• **THE REQUEST**: Starting with the first line below, extract each line through the one that contains "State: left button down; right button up", inclusive, excluding pictures.

* BEGIN COLLECTED MATERIAL *

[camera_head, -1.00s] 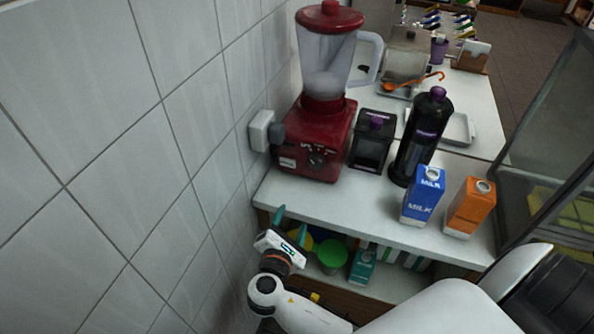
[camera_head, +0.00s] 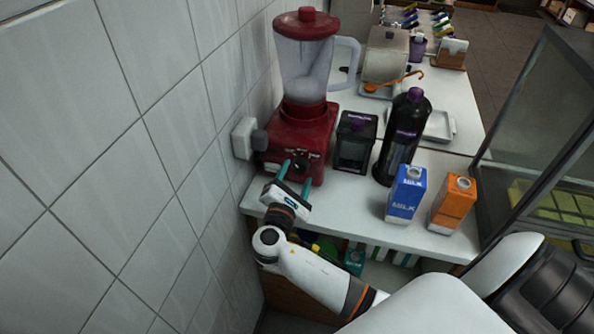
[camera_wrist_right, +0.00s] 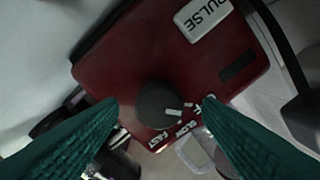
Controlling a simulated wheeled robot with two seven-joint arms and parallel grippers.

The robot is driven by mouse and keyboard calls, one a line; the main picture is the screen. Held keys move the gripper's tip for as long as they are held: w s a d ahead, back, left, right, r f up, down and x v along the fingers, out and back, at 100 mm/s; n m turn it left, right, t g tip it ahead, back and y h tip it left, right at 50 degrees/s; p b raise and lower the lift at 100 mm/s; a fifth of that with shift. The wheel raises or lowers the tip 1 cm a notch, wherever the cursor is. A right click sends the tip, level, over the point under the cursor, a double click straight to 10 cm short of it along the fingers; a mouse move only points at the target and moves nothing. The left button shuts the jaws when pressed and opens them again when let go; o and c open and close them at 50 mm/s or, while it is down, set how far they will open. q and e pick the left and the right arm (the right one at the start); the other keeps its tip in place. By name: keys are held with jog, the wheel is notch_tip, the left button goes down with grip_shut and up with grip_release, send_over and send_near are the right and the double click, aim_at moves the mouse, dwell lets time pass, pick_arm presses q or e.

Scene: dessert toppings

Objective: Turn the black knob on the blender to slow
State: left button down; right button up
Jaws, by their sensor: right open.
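The red blender (camera_head: 298,125) stands on the counter by the tiled wall, with its clear jar and red lid on. Its round black knob (camera_head: 301,163) is on the front of the base. In the right wrist view the knob (camera_wrist_right: 155,103) sits between my two teal fingers, with clear gaps at both sides. A small white mark on it faces the lower right, toward the printed labels FAST and SLOW; I cannot tell its exact setting. My right gripper (camera_head: 296,177) is open in front of the base, fingers pointing at the knob. My left gripper is not in view.
A black container (camera_head: 355,143) with a purple knob and a dark bottle (camera_head: 402,140) stand right of the blender. A blue milk carton (camera_head: 406,195) and an orange carton (camera_head: 452,204) are near the front edge. A wall box (camera_head: 243,138) is left of the blender.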

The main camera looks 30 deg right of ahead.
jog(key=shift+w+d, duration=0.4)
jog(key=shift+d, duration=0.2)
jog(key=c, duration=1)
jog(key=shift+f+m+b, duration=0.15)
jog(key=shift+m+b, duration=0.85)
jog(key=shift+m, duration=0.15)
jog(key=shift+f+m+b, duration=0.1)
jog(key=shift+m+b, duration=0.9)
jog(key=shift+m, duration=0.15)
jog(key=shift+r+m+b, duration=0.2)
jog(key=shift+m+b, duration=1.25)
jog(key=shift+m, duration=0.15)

* END COLLECTED MATERIAL *

• **EXERCISE SOLUTION**:
[camera_head, -1.00s] 
[camera_head, +0.00s] 
[camera_wrist_right, +0.00s] 
Controlling a simulated wheeled robot with two seven-joint arms and parallel grippers.

The robot is driven by mouse and keyboard calls, one a line; the main picture is the screen. Held keys move the gripper's tip for as long as they are held: w s a d ahead, back, left, right, r f up, down and x v along the fingers, out and back, at 100 mm/s; n m turn it left, right, t g tip it ahead, back and y h tip it left, right at 50 degrees/s; p b raise and lower the lift at 100 mm/s; a fifth of that with shift. The wheel raises or lowers the tip 1 cm a notch, wherever the cursor is. A right click sends the tip, level, over the point under the cursor, a double click straight to 10 cm short of it along the fingers; a mouse move only points at the target and moves nothing. The left button shuts the jaws when pressed and opens them again when let go; o and c open and close them at 50 mm/s or, while it is down, set how far they will open. q and e pick the left and the right arm (the right one at the start); the other keeps its tip in place. By name: keys are held with jog, the wheel is notch_tip, the left button goes down with grip_shut and up with grip_release, send_over and send_near are the right and the double click, aim_at moves the mouse, dwell lets time pass, pick_arm presses q or e.

Scene: dessert toppings

Objective: Turn the black knob on the blender to slow
State: left button down; right button up

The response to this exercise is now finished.